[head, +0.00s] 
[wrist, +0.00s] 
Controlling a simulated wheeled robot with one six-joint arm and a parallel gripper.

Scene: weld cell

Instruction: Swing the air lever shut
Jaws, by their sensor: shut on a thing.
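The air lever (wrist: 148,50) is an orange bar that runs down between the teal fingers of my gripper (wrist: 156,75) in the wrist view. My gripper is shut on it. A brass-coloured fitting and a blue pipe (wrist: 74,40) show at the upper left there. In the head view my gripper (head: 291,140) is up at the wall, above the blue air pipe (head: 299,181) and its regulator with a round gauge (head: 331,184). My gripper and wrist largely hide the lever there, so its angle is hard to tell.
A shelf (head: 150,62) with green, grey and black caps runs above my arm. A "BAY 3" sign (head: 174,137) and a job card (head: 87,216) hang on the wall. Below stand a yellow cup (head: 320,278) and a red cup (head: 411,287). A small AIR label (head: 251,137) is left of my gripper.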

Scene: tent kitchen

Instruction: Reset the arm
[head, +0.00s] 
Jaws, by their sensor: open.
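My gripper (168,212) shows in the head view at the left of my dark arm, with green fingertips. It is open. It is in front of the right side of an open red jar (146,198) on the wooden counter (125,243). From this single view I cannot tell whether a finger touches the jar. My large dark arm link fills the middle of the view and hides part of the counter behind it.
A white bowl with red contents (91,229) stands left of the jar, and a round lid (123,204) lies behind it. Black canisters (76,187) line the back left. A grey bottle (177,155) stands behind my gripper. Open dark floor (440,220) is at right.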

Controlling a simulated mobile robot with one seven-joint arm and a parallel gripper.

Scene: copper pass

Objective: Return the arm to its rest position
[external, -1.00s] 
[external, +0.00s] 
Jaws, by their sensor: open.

────────────────────

Reproduce the lines from the one containing "[external, -1.00s]" to the end of the entries, keeping both ends and adding nothing.

* [TASK OUTPUT]
[external, -1.00s] 
[external, +0.00s] 
Jaws, by their sensor: open.

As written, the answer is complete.